Britain hasn't built a big new "water battery" in 40 years. That's about to change.

What was approved

Ofgem, the UK energy regulator, published a provisional list of 16 long-duration electricity storage (LDES) projects it intends to support — among them several pumped-storage hydro schemes that would be the first of their kind built in Great Britain since the 1980s. The largest is SSE Renewables' Coire Glas (1.4 GW, 45+ GWh) on Loch Lochy in the Scottish Highlands, which the company says would roughly double the UK's existing electricity-storage capacity. Independent developer Gilkes Energy has two more on the list — Earba (1.8 GW, 40 GWh) and Fearna (2 GW). The decision is "minded-to" (provisional), with consultation running to August 7 and final terms due later this year.

How pumped-storage works

A pumped-storage plant is a giant water battery. When power is cheap and plentiful — say, a windy night — it pumps water uphill from a lower reservoir to a higher one. When demand spikes, it lets the water fall back down through turbines to generate electricity on demand, within seconds. It's the most proven form of grid-scale storage, and unlike lithium-ion batteries (which typically discharge over two to four hours), pumped hydro can store energy for tens of hours and run for decades. The UK's handful of existing stations — Cruachan in Scotland, Dinorwig in Wales — were all built between the 1960s and 1984.

Why the 40-year gap

The pause wasn't about geography but economics.

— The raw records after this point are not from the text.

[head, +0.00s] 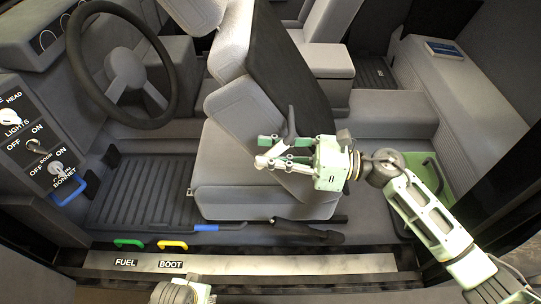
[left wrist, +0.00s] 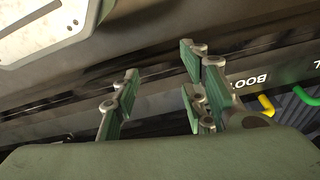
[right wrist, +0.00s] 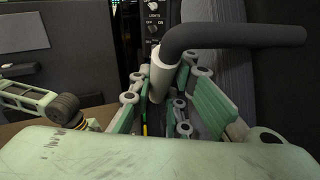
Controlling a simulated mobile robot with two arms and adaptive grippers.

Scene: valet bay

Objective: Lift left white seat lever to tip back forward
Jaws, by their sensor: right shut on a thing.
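My right gripper (head: 272,155) is in front of the near seat's grey backrest (head: 240,105) in the head view. In the right wrist view its fingers (right wrist: 165,100) close around the white part of a lever (right wrist: 162,77), whose dark grey arm (right wrist: 240,37) bends off to the right. The dark arm of this lever (head: 291,122) stands up beside the gripper in the head view. The seat's dark rear panel (head: 297,80) slants up behind. My left gripper shows at the bottom edge of the head view (head: 182,292). In the left wrist view its fingers (left wrist: 160,68) are apart and empty.
The steering wheel (head: 124,70) and switch panel (head: 35,140) are at the left. A green handle (head: 128,243) and a yellow handle (head: 172,244) sit on the sill. A blue-ended bar (head: 220,228) runs along the seat's base. The rear bench (head: 460,80) is at the right.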

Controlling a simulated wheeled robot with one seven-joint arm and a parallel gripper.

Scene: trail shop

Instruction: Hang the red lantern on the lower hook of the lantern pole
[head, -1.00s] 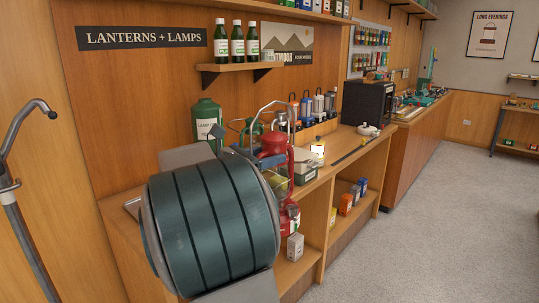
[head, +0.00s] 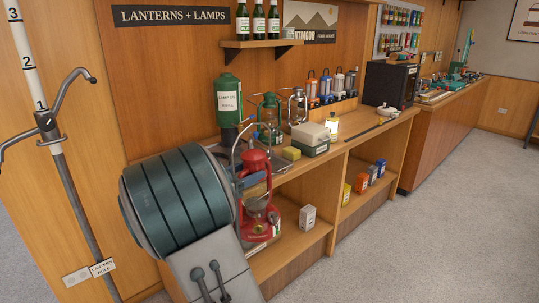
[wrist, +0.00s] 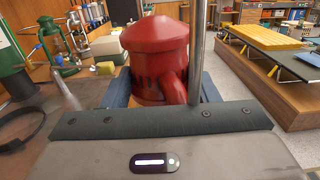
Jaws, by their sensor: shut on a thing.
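The red lantern (head: 257,196) is in the head view, roughly upright in front of the counter, its wire bail raised. My gripper (wrist: 165,88) is shut on it. In the wrist view the lantern's red top (wrist: 155,45) sits between the blue-grey jaws, and a steel rod rises at its right. In the head view my arm hides much of the jaws. The lantern pole (head: 73,200) stands at the far left, well apart from the lantern. One hook (head: 75,76) curves up to the right; another hook (head: 18,140) reaches left and lower.
A grey box (head: 307,218) stands on the lower shelf. Carpet is clear at right.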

A big scheme costs billions of pounds, takes years to build, and only pays off on the price gap between cheap and expensive power — a signal too uncertain to attract private capital on its own. Ofgem's new "cap and floor" mechanism fixes that: it guarantees developers a revenue floor (consumers top up if income falls short) while capping the upside (excess is returned to consumers). Modeled on the scheme used for power interconnectors, it de-risks these long-lived assets without outright subsidy or state ownership. Energy minister Michael Shanks said the country was "getting Britain building again" 40 years after its last such plant; Ofgem's Akshay Kaul called it a step toward "the long-duration energy storage we need in a clean power system."

Why it matters

The push is tied to Britain's goal of a near-clean power system by 2030. As wind and solar grow, so does the need to store surplus output for windless, sunless stretches — exactly what long-duration storage provides, complementing the shorter-duration battery boom (UK battery capacity has rocketed from around 10 MW to nearly 7 GW in under a decade). The investment case is real but not yet sealed: SSE stressed it will only commit "in line with capital discipline" and its return thresholds, with "a significant number of points of detail" still to resolve. In other words, a provisional green light is a milestone, not a shovel in the ground — but after four decades, it's the clearest signal yet that Britain's water batteries are coming back. This is reporting on a regulatory decision and the documented plans, not investment advice.